Hercules Mulligan Rum & Rye
Photos via Hercules Mulligan Rum & Rye
The ready-to-drink (RTD) cocktail revolution has continued in full swing in 2022, and we’ve been tasting quite a few of them lately. Enough, in fact, to recognize an oddity when it comes around, and Hercules Mulligan Rum & Rye is enough of a strange, unique beast to qualify. Bucking the trends that have placed most modern premixed cocktails in tiny, 100 ml cans or multi-packs, Hercules Mulligan lands somewhere between “packaged cocktail” and “modified bottle of spirits.” It’s almost a bottled cocktail, but arguably differs in a few key ways. And yet, it’s not simply a spirit either. It’s something else entirely—all that, and a Hamilton reference.
Yes, to those who know the musical, this is the same Hercules Mulligan we’re talking about here. The Irish-American tailor was a spy during the American Revolutionary War, a member of the Sons of Liberty and confederate of Alexander Hamilton and several of the other founding fathers. This product is likewise dedicated to the man, and makes great use of the “tailor” theming throughout its marketing materials, but what is it exactly?
Well, as the name suggests, the bottle is actually a 50/50 blend of rum and rye whiskey, but that’s just where things start.
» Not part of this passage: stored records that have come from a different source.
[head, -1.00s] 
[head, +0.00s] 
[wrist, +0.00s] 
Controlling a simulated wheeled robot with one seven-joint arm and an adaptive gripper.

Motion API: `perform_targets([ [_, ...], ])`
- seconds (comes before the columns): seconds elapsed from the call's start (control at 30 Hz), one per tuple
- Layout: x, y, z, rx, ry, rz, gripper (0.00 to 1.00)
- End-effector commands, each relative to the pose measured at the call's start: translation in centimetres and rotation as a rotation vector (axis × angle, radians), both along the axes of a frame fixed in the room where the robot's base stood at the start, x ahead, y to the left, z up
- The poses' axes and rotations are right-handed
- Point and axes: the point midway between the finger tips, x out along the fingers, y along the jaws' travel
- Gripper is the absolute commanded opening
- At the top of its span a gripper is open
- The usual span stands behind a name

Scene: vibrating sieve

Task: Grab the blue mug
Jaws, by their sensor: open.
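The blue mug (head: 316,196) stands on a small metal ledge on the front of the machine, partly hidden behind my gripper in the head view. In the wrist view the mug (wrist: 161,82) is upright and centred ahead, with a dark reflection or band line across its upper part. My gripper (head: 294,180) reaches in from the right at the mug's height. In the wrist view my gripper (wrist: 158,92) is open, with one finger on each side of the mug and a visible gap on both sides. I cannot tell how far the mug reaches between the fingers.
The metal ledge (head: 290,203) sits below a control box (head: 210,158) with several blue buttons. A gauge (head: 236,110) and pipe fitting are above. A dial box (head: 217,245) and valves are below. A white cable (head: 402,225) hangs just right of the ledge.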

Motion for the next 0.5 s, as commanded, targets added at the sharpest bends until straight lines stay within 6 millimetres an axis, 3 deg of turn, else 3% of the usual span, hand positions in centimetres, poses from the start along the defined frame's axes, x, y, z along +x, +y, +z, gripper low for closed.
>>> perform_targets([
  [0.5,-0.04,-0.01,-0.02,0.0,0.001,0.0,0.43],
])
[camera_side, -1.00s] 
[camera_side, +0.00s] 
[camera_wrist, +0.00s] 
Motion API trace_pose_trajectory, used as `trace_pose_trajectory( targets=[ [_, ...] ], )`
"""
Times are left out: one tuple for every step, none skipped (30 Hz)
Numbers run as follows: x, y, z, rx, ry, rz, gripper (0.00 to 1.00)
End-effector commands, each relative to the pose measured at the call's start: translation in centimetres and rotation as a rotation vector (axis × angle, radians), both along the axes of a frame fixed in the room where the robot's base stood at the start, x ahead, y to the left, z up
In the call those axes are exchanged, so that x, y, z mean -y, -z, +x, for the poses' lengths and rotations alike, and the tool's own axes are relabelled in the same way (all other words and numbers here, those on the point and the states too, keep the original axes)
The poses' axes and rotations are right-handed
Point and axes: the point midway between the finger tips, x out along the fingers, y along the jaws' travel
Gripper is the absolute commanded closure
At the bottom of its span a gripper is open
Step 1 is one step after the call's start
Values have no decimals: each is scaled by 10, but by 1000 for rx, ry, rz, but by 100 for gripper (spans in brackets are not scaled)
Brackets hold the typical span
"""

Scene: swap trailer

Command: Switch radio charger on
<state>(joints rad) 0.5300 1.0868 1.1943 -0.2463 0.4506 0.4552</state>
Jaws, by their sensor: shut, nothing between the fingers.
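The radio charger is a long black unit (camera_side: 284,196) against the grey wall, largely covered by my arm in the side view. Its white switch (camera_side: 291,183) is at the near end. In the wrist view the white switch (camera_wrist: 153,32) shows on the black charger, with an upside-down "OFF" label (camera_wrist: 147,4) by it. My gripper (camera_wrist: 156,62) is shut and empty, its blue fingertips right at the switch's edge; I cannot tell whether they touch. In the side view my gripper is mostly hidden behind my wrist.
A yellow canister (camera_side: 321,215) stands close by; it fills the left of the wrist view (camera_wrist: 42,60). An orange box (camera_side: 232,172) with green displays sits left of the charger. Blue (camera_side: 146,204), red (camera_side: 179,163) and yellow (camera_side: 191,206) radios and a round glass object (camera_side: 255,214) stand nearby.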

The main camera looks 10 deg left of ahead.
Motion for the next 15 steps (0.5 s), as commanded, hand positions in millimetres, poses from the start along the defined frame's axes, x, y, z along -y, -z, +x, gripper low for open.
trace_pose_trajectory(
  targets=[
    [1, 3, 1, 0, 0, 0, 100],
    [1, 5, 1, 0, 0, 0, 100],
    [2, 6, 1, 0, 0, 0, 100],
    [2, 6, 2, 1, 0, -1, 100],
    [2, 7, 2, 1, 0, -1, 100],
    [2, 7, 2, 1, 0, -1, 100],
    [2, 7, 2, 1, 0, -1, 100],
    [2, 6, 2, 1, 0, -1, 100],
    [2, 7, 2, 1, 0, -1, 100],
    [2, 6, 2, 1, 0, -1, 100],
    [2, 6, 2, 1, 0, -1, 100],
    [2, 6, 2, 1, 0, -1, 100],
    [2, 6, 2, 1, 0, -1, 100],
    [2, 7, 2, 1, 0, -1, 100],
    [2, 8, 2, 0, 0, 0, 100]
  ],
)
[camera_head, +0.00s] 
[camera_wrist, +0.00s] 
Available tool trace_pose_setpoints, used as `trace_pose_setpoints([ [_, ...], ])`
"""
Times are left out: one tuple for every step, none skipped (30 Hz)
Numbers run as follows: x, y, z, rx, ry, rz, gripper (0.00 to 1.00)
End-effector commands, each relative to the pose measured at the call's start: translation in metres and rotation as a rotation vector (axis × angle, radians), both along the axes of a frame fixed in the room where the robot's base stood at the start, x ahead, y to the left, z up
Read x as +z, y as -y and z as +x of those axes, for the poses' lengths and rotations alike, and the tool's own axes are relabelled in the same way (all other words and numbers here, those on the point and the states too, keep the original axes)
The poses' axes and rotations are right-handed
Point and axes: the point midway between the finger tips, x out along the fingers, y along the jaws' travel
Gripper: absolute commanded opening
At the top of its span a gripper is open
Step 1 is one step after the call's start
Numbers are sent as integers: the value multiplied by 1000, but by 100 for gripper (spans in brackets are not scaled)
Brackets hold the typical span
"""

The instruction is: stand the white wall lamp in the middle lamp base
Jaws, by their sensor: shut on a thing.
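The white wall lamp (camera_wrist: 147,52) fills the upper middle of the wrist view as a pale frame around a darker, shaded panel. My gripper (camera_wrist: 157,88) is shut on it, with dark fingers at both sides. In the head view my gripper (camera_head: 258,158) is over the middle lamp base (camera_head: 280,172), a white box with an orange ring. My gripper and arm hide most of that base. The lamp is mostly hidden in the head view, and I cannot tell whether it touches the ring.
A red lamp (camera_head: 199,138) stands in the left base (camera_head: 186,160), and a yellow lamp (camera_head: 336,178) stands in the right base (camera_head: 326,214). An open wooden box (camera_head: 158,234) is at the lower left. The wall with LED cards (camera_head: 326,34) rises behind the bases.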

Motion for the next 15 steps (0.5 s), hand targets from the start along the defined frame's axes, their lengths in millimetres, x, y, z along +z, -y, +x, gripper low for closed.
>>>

The rum is a blend of three different Caribbean rums from Jamaica and Guyana, while the rye is likewise a blend of three rye whiskeys. The blend is then doctored up with “tailor-made bitters” created for Hercules Mulligan, and “fresh organic ginger” from Brooklyn. The company boasts the product is “hand blended, hand bottled, hand sealed and hand labeled.”
Suffice to say, there are a lot of interesting choices that were made here, for a product that launched in 2019, building word of mouth exclusively via online sales on web retailer Flaviar. The 43% ABV (86 proof) point, for instance, puts this well above most canned cocktails, even canned versions of classic whiskey drinks like the Old Fashioned or Manhattan. This is strong enough, in fact, that you can simply pour it over ice and still have a pretty stiff drink in your hand, but it’s received the additional flavoring (if not dilution) of a premixed cocktail. Likewise, the company suggests all sorts of other styles of presentation, which mostly boil down to “try it with tonic,” or “try it with club soda,” or “try it with hard cider,” etc. But still—you get a sense of versatility with Hercules Mulligan. One doesn’t open a can of premixed Old Fashioned and then mix that stuff with tonic. But here? It sort of makes sense. As does the 750 ml bottle that Hercules Mulligan comes packaged in—it makes it feel natural to bring to a party, and for sharing in general. The MSRP of $38 also feels fairly reasonable for this aspect.